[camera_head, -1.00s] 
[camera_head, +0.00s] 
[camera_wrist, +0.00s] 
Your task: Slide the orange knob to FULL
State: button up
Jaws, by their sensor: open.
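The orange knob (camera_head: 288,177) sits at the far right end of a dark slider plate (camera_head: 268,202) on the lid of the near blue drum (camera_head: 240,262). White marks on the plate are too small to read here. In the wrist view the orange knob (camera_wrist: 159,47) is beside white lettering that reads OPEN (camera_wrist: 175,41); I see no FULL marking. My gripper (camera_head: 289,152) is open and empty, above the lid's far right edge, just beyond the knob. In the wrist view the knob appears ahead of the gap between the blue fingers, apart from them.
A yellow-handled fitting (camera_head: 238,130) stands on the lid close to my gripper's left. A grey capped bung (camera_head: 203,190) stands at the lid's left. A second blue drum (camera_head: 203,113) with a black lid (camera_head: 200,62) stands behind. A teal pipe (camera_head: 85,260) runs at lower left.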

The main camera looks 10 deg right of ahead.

-- -- --

Working from the material above, retype it in its entirety without change.

[camera_head, -1.00s] 
[camera_head, +0.00s] 
[camera_wrist, +0.00s] 
Your task: Slide the orange knob to FULL
State: button up
Jaws, by their sensor: open.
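The orange knob (camera_head: 288,177) sits at the far right end of a dark slider plate (camera_head: 268,202) on the lid of the near blue drum (camera_head: 240,262). White marks on the plate are too small to read here. In the wrist view the orange knob (camera_wrist: 159,47) is beside white lettering that reads OPEN (camera_wrist: 175,41); I see no FULL marking. My gripper (camera_head: 289,152) is open and empty, above the lid's far right edge, just beyond the knob. In the wrist view the knob appears ahead of the gap between the blue fingers, apart from them.
A yellow-handled fitting (camera_head: 238,130) stands on the lid close to my gripper's left. A grey capped bung (camera_head: 203,190) stands at the lid's left. A second blue drum (camera_head: 203,113) with a black lid (camera_head: 200,62) stands behind. A teal pipe (camera_head: 85,260) runs at lower left.

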The main camera looks 10 deg right of ahead.

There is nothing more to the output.